The Hazel Wood by Melissa Albert
This book reminded me again how fun it can be to get lost in another world. In this world, 17-year-old Alice Crewe's Grandmother has written a series of dark fairy tales with a cult following. When she dies and a creature from that world appears to kidnap her mother, it's up to Alice to enter the Hazel Wood and confront her fears, both imagined and all too real.
With whip-smart prose and a cast of characters you'll not soon forget, this is dark YA fantasy turned on its head and it's wonderful.
How To Stop Time by Matt Haig
If you were born in 1581, you'd be tired too. Tom Hazard certainly is and he'd like to settle down with a nice girl. That's the most simplistic way of explaining a much deeper story that will keep you turning pages through the centuries of Tom's life and well into your own evenings.

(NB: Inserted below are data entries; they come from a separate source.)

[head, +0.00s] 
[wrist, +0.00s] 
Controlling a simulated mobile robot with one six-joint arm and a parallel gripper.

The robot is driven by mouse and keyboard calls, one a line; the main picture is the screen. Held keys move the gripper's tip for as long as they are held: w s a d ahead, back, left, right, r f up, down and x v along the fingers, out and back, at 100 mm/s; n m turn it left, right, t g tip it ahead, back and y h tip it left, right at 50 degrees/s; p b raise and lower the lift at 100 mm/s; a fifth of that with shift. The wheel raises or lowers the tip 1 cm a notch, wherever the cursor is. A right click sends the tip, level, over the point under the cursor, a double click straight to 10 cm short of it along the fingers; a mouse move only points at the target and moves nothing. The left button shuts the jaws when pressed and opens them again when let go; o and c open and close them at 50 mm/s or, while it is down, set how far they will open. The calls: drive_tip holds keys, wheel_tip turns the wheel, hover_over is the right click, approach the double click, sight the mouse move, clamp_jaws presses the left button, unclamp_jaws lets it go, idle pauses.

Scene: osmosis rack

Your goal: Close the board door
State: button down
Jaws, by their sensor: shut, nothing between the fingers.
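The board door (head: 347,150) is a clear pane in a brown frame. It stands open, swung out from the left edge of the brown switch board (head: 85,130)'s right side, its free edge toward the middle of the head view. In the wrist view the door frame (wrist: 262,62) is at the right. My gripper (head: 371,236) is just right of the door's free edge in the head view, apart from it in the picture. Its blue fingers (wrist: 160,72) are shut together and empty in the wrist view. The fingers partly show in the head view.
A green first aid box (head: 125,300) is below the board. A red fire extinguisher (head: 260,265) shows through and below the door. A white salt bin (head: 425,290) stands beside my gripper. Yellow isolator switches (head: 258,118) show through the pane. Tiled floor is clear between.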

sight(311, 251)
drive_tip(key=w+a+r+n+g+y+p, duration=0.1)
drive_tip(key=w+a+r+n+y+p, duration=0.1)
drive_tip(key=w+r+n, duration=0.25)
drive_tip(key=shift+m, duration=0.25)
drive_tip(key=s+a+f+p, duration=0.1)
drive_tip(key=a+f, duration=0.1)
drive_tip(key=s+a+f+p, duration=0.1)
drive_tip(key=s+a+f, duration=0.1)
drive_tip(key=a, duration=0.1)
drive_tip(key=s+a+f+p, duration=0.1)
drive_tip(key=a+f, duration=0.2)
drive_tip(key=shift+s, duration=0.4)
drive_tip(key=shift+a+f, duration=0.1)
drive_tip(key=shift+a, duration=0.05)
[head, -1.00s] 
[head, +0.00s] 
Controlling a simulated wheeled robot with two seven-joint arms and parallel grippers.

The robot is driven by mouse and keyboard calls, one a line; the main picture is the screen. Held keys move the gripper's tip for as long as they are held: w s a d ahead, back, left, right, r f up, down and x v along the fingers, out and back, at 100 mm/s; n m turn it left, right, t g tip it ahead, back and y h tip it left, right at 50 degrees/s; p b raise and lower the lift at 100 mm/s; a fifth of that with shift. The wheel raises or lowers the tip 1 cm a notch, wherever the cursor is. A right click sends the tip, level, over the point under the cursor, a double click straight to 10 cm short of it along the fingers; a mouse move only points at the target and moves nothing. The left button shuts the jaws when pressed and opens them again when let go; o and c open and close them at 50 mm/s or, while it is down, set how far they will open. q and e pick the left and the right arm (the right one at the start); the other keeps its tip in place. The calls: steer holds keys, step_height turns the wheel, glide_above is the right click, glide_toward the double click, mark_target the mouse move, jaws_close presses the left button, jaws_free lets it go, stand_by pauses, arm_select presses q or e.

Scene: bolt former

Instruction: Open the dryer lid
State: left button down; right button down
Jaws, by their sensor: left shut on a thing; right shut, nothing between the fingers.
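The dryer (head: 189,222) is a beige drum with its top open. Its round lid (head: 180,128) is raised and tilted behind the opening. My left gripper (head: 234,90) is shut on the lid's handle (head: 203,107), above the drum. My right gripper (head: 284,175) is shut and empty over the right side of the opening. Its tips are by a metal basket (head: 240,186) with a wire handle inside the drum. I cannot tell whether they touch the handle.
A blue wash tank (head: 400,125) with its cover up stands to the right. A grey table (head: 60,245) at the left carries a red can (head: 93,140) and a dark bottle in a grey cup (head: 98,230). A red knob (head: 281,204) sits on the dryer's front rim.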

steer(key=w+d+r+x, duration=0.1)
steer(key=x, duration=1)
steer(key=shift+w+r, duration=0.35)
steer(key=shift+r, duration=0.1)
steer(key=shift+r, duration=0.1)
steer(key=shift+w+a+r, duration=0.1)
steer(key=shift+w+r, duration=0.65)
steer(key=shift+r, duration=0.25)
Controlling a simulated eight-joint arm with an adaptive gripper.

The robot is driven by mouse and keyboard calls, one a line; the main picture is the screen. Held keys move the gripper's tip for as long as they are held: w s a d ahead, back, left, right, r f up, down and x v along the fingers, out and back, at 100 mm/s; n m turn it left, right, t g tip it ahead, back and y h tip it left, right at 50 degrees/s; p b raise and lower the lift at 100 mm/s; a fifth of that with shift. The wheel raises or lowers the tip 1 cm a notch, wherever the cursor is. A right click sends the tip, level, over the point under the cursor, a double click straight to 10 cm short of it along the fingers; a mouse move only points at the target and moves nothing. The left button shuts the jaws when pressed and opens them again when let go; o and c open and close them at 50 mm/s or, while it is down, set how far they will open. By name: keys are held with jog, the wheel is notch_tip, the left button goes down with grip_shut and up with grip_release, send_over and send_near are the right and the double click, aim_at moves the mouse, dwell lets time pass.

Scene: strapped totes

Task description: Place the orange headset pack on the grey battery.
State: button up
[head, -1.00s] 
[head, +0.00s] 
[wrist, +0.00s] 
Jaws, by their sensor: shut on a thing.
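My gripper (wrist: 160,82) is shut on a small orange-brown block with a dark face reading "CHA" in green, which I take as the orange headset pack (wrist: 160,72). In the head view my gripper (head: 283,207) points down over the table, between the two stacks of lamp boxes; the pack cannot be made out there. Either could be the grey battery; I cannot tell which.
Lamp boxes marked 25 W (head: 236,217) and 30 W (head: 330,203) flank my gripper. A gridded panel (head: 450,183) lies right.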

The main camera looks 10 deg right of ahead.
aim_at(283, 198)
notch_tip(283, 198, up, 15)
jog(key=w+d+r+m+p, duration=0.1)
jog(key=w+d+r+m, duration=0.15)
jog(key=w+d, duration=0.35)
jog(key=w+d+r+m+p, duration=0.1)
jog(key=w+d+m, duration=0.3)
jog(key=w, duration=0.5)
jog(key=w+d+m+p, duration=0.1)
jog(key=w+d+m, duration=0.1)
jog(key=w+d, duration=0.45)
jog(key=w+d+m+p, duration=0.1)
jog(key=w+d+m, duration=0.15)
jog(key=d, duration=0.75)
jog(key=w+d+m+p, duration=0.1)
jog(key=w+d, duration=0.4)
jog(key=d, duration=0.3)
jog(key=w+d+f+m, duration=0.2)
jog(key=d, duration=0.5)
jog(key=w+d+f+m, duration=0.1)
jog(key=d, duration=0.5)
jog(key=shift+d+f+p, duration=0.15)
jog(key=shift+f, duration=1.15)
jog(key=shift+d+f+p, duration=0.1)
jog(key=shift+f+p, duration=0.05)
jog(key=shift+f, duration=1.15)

I knew before reading this that the movie is already in production with Benedict Cumberbatch signed on to play Tom—and there couldn't be a more perfect actor to play the part.
Dreadful Young Ladies and Other Stories by Kelly Barnhill
Better known for her 2017 Newberry Award-winning YA novel, "The Girl Who Drank The Moon," Barnhill's latest collection of eight short stories and a novella is very much more for adults. A woman with a Sasquatch for a lover, witches, pirates and a professor who also happens to be an insect populate these poignant and poetic stories. Fans of Neil Gaiman and Kelly Link will be right at home in Barnhill's world of magical realism.